*** GIVEN ENTRIES

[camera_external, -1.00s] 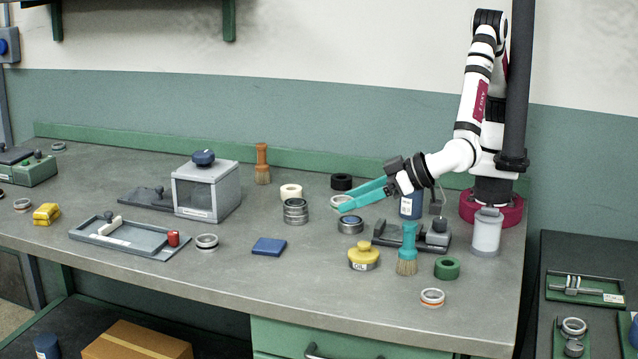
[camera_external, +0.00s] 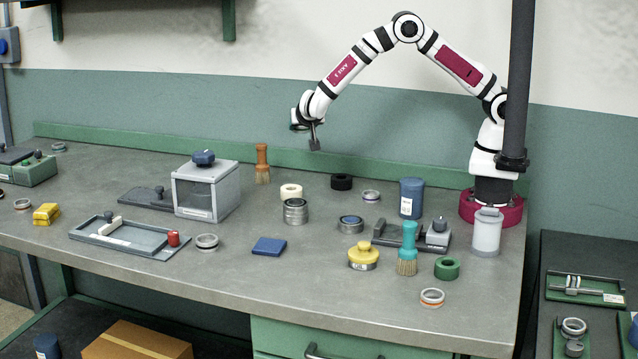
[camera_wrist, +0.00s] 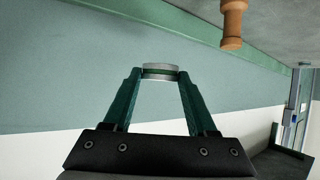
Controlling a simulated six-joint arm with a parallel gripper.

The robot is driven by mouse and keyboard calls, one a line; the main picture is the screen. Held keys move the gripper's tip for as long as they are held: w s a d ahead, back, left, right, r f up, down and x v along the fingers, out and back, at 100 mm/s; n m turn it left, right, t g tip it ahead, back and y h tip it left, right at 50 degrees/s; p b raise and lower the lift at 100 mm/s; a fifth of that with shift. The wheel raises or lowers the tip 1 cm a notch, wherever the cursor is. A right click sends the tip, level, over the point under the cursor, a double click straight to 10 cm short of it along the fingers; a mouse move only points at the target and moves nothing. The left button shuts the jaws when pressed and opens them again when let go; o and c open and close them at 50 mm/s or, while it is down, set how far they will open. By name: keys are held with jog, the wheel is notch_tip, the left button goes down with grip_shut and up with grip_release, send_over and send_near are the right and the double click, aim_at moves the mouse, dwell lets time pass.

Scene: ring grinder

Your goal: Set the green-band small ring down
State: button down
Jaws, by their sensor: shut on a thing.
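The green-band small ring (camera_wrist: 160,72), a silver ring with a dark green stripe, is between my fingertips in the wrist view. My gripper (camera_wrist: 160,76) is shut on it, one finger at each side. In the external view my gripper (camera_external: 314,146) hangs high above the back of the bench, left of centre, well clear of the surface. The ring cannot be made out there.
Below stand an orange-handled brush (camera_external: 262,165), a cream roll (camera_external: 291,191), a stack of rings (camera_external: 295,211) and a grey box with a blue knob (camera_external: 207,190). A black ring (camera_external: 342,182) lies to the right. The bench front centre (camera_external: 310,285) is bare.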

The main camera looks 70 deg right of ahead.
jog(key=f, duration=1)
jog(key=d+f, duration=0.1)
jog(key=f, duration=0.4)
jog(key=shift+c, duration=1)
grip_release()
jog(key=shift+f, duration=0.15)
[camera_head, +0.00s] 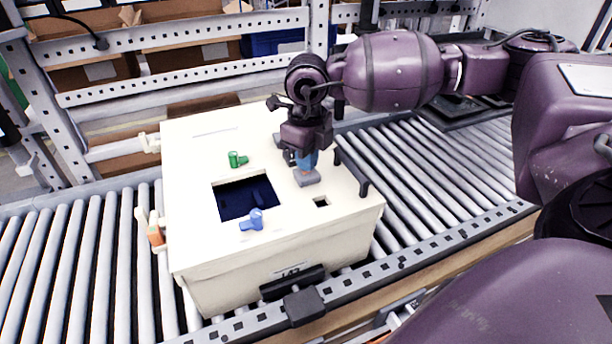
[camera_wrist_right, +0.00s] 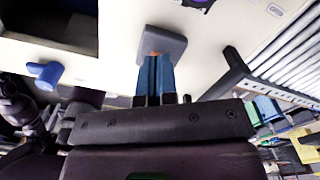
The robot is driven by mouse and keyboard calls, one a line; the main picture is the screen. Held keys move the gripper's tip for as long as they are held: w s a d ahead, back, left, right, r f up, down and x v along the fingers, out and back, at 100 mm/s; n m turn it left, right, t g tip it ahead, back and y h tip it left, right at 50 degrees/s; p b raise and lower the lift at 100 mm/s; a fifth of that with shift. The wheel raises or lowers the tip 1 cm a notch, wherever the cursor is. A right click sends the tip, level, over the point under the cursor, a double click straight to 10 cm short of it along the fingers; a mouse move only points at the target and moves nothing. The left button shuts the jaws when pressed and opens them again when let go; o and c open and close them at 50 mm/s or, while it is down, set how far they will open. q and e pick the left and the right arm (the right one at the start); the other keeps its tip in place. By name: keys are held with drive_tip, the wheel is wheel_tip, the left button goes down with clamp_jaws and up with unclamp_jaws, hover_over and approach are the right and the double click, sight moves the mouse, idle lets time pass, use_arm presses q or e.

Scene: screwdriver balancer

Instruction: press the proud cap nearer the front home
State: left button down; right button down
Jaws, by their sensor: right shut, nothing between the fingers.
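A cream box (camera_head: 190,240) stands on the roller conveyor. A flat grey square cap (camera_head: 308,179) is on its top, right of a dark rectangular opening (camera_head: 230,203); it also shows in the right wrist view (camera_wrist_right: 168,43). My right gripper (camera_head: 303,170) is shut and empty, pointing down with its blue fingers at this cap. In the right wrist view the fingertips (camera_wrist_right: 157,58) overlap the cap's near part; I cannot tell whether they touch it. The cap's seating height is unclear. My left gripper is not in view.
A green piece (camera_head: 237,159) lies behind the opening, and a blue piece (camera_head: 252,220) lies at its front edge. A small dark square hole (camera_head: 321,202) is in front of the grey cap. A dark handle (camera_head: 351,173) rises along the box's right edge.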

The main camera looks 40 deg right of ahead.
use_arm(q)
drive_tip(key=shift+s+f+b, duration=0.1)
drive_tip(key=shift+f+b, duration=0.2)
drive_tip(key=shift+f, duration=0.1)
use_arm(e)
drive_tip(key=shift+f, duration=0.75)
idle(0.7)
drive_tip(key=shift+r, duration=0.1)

******

● TASK GOAL: Repeat the records above exactly, from the first line through the line containing "State: button down", and leave out the pictures.

● EXERCISE RESULT:
[camera_external, -1.00s] 
[camera_external, +0.00s] 
[camera_wrist, +0.00s] 
Controlling a simulated six-joint arm with a parallel gripper.

The robot is driven by mouse and keyboard calls, one a line; the main picture is the screen. Held keys move the gripper's tip for as long as they are held: w s a d ahead, back, left, right, r f up, down and x v along the fingers, out and back, at 100 mm/s; n m turn it left, right, t g tip it ahead, back and y h tip it left, right at 50 degrees/s; p b raise and lower the lift at 100 mm/s; a fifth of that with shift. The wheel raises or lowers the tip 1 cm a notch, wherever the cursor is. A right click sends the tip, level, over the point under the cursor, a double click straight to 10 cm short of it along the fingers; a mouse move only points at the target and moves nothing. The left button shuts the jaws when pressed and opens them again when let go; o and c open and close them at 50 mm/s or, while it is down, set how far they will open. By name: keys are held with jog, the wheel is notch_tip, the left button goes down with grip_shut and up with grip_release, send_over and send_near are the right and the double click, aim_at moves the mouse, dwell lets time pass.

Scene: ring grinder

Your goal: Set the green-band small ring down
State: button down

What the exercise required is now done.